**EXERCISE**
Please pull out every line that includes the string "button".

**MATERIAL**
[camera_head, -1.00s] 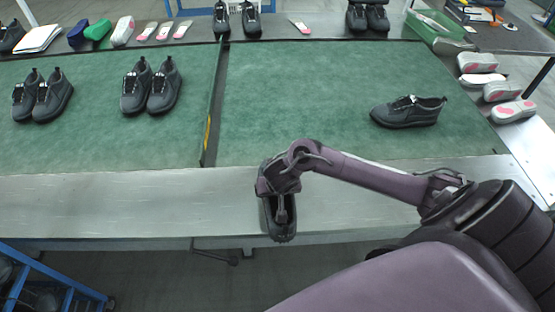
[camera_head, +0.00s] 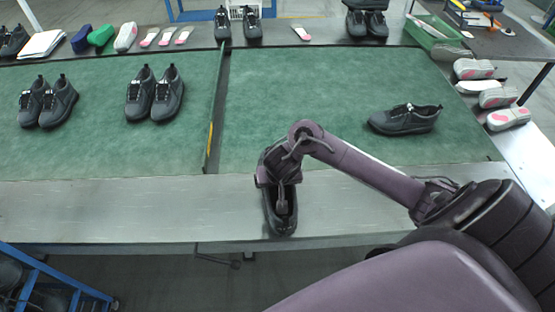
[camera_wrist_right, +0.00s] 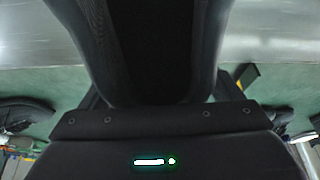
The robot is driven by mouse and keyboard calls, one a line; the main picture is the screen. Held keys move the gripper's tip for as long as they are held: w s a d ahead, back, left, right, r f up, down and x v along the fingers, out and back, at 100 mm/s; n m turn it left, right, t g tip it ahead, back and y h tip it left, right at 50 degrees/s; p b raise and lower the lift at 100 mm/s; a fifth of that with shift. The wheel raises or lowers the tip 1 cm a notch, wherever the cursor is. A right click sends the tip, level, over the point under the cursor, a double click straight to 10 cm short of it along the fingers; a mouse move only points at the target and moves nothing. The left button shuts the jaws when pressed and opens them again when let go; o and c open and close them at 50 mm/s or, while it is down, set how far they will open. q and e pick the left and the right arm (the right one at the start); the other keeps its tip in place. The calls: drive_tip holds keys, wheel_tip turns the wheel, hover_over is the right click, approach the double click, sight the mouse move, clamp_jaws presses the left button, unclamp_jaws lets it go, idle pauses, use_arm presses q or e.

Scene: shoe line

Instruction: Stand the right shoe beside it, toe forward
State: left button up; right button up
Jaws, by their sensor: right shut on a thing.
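My right gripper (camera_head: 279,185) is shut on a dark grey shoe (camera_head: 280,222) over the bare metal strip in front of the green mat. The gripper and wrist cover much of this shoe; I cannot tell whether its sole touches the strip. In the right wrist view the held shoe (camera_wrist_right: 155,50) fills the upper middle, between the fingers. A single dark shoe (camera_head: 405,120) stands on the right part of the mat, toe to the left. My left gripper is not in view.
The green mat (camera_head: 300,110) is split by a raised divider (camera_head: 216,105). Two pairs of shoes (camera_head: 154,95) (camera_head: 47,102) stand on its left part. More pairs, insoles and a green bin (camera_head: 432,35) line the far and right edges. The mat's middle right is clear.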

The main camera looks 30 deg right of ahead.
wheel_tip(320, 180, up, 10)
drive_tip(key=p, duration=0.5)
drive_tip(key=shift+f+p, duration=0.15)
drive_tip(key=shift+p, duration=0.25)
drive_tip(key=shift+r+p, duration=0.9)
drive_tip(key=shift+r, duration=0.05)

**RESULT OF THIS EXERCISE**
The robot is driven by mouse and keyboard calls, one a line; the main picture is the screen. Held keys move the gripper's tip for as long as they are held: w s a d ahead, back, left, right, r f up, down and x v along the fingers, out and back, at 100 mm/s; n m turn it left, right, t g tip it ahead, back and y h tip it left, right at 50 degrees/s; p b raise and lower the lift at 100 mm/s; a fifth of that with shift. The wheel raises or lowers the tip 1 cm a notch, wherever the cursor is. A right click sends the tip, level, over the point under the cursor, a double click straight to 10 cm short of it along the fingers; a mouse move only points at the target and moves nothing. The left button shuts the jaws when pressed and opens them again when let go; o and c open and close them at 50 mm/s or, while it is down, set how far they will open. q and e pick the left and the right arm (the right one at the start); the other keeps its tip in place. The calls: drive_tip holds keys, wheel_tip turns the wheel, hover_over is the right click, approach the double click, sight the mouse move, clamp_jaws presses the left button, unclamp_jaws lets it go, idle pauses, use_arm presses q or e.
State: left button up; right button up

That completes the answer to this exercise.